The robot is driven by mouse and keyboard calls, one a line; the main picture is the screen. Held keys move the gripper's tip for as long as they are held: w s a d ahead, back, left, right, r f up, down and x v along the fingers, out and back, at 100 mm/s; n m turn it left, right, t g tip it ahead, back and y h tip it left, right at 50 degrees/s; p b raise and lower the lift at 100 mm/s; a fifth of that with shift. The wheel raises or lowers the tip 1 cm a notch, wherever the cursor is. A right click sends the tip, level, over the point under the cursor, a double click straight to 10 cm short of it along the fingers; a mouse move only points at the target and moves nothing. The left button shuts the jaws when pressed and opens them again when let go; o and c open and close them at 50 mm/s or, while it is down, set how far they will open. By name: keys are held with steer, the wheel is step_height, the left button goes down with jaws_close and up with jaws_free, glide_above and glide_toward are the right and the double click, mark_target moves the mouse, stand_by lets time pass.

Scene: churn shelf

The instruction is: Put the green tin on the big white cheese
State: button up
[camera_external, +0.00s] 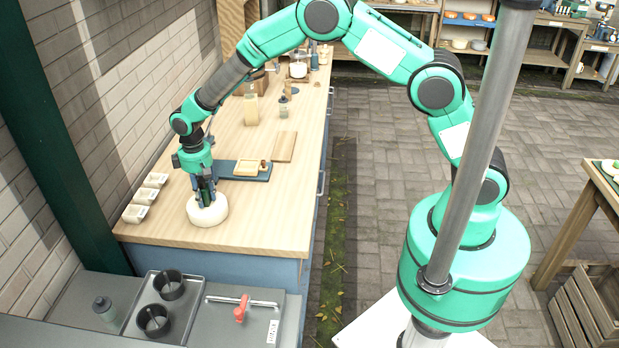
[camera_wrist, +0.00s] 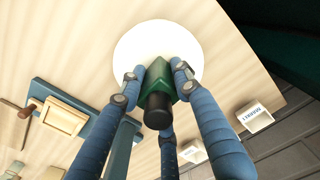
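The big white cheese (camera_external: 208,213) is a pale round wheel on the near left part of the wooden counter. It shows in the wrist view as a white disc (camera_wrist: 150,40). My gripper (camera_external: 205,196) points down directly over it. In the wrist view the green tin (camera_wrist: 184,92), with a black cap, sits between the blue fingers of my gripper (camera_wrist: 156,78). The fingertips appear to press on its sides. The tin is over the cheese and its base looks at or very near the top; contact is hidden.
Small white labelled tubs (camera_external: 145,196) stand along the wall to the left. A blue board (camera_external: 225,168) with a wooden tray (camera_external: 247,168) lies behind the cheese. A cutting board (camera_external: 285,147) and bottle (camera_external: 251,108) are farther back. The counter right of the cheese is clear.

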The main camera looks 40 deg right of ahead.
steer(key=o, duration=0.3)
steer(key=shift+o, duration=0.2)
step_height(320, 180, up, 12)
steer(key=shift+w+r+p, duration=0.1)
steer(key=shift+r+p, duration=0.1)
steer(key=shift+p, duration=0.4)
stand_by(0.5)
○ ○ ○ ○ ○ ○ ○
Task directions » Return each line with "button".

The response »
The robot is driven by mouse and keyboard calls, one a line; the main picture is the screen. Held keys move the gripper's tip for as long as they are held: w s a d ahead, back, left, right, r f up, down and x v along the fingers, out and back, at 100 mm/s; n m turn it left, right, t g tip it ahead, back and y h tip it left, right at 50 degrees/s; p b raise and lower the lift at 100 mm/s; a fifth of that with shift. The wheel raises or lowers the tip 1 cm a notch, wherever the cursor is. A right click sends the tip, level, over the point under the cursor, a double click straight to 10 cm short of it along the fingers; a mouse move only points at the target and moves nothing. The left button shuts the jaws when pressed and opens them again when let go; o and c open and close them at 50 mm/s or, while it is down, set how far they will open. By name: keys are held with steer, the wheel is step_height, the left button goes down with jaws_close and up with jaws_free, glide_above and glide_toward are the right and the double click, mark_target moves the mouse, stand_by lets time pass.
State: button up

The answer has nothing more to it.